The Home Office website notes that the Home Office ‘plays a fundamental role in the security and economic prosperity of the United Kingdom’. Its responsibilities are wide-ranging, and include:

  • securing the UK border and controlling immigration
  • considering applications to enter and stay in the UK
  • issuing passports and visas.

Their goals include:

  • protecting vulnerable people and communities
  • reducing terrorism
  • controlling migration.

The Home Office administers Government immigration policies and represents the Government in the UK’s immigration appeal system. It also works in close liaison with the Migration Advisory Committee (MAC):

[A]n independent, non-statutory, non-time limited, non-departmental public body that advises the Government on migration issues. Our sponsoring department is the Home Office.

The MAC has a UK wide remit and works across Government, providing transparent, independent and evidence-based advice. Our work is primarily led by commissions from Home Secretary. However, 2020 will be the first year that the MAC publishes an annual report, with a subsequent expansion of more committee led analysis, to sit alongside the commissions.

The MAC bases all recommendations on what it sees as being in the interests of the resident population, taking account that migration has different effects on different groups.

The committee is supported by a permanent civil service secretariat of around 20 people. The secretariat is staffed by economists, social researchers, statisticians and policy/ communication staff.

(MAC, n.d.)

Within the Home Office, Government immigration officials operate in the following departments:

  • UK Visas and Immigration (UKVI)
  • Immigration Enforcement (also called ‘Home Office Immigration Enforcement’)
  • Border Force.

UKVI ‘is responsible for making millions of decisions every year about who has the right to visit or stay in the country, with a firm emphasis on national security and a culture of customer satisfaction for people who come here legally’ (UKVI, n.d.). It is an integral part of the Home Office, reporting directly to Ministers. It largely covers immigration and consular processing, as well as enforcing immigration law. It makes most immigration and nationality decisions.

British Consulates are primarily administered by the Foreign, Commonwealth and Development Office (FCDO), but immigration decisions within British Consulates are taken by either Home Office or FCDO officials known as Entry Clearance Officers.

A Strategic Oversight Board has been created for all of the immigration system’s constituent organisations, which includes immigration policy, the Passport Service and the UK’s Border Force. This Board is chaired by the Home Office Permanent Secretary.

The Home Office publishes the guidance it provides to its Immigration Officers on how the Immigration Rules and other provisions should be interpreted and applied. These policy documents also contain concessions, outlining circumstances when discretion might be exercised, exceptionally, to grant leave outside the Immigration Rules.

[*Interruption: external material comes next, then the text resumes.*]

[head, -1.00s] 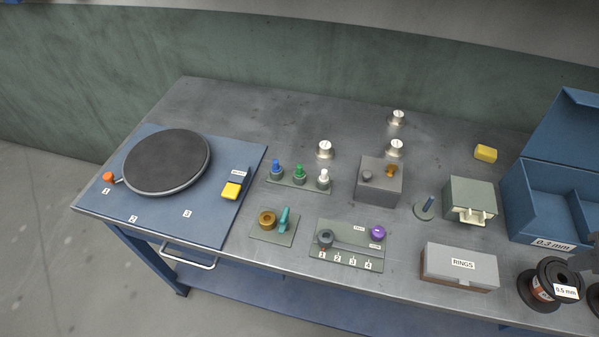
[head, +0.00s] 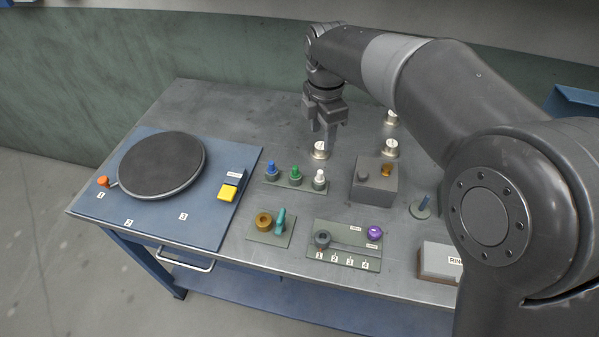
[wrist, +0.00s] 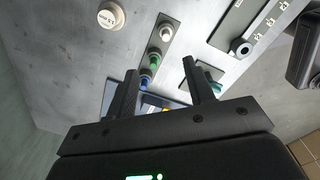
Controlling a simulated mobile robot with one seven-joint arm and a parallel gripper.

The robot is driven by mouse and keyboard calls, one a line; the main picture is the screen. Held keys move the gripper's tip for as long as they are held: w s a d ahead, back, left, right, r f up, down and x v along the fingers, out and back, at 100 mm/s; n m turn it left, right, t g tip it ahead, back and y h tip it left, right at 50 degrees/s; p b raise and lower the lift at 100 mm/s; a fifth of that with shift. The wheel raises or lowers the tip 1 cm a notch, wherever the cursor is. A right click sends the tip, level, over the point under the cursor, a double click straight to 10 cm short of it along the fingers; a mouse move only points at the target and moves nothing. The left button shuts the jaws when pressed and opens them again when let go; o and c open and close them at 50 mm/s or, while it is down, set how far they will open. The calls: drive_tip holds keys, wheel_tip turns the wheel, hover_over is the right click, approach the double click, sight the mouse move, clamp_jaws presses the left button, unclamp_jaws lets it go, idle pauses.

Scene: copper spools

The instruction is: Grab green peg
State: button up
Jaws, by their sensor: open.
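The green peg (head: 295,171) stands upright in the middle of a small grey-green strip (head: 284,184), between a blue peg (head: 271,169) and a white peg (head: 319,178). In the wrist view the green peg (wrist: 154,60) shows between my fingers, with the white peg (wrist: 166,32) beyond it and the blue peg (wrist: 145,82) nearer the gripper. My gripper (head: 326,142) is open and empty.
Silver weights (head: 320,151) stand behind the strip, and a grey box (head: 375,182) is to its right. A plate with a brass ring (head: 264,221) and teal piece lies in front. The blue panel with a turntable (head: 162,163) is at left.

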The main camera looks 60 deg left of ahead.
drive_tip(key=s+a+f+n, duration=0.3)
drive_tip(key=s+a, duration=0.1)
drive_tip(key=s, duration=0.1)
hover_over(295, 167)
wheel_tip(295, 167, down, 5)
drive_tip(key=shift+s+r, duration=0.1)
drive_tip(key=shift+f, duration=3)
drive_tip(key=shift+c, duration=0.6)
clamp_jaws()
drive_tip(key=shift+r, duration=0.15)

At the time of writing, the Operational Guidance (previously referred to as staff instructions) includes:

  • asylum policy (Asylum Policy Instructions, APIs)
  • business and commercial caseworker guidance
  • enforcement (formerly Enforcement Instructions and Guidance (EIG))
  • Entry Clearance Guidance (ECG)
  • fees and forms
  • Immigration Rules
  • immigration staff guidance (includes guidance on most visa categories)
  • nationality guidance (formerly Nationality Instructions (NIs))
  • non-compliance with the biometric registration regulations
  • rights and responsibilities
  • stateless guidance
  • visitors
  • Windrush scheme casework guidance.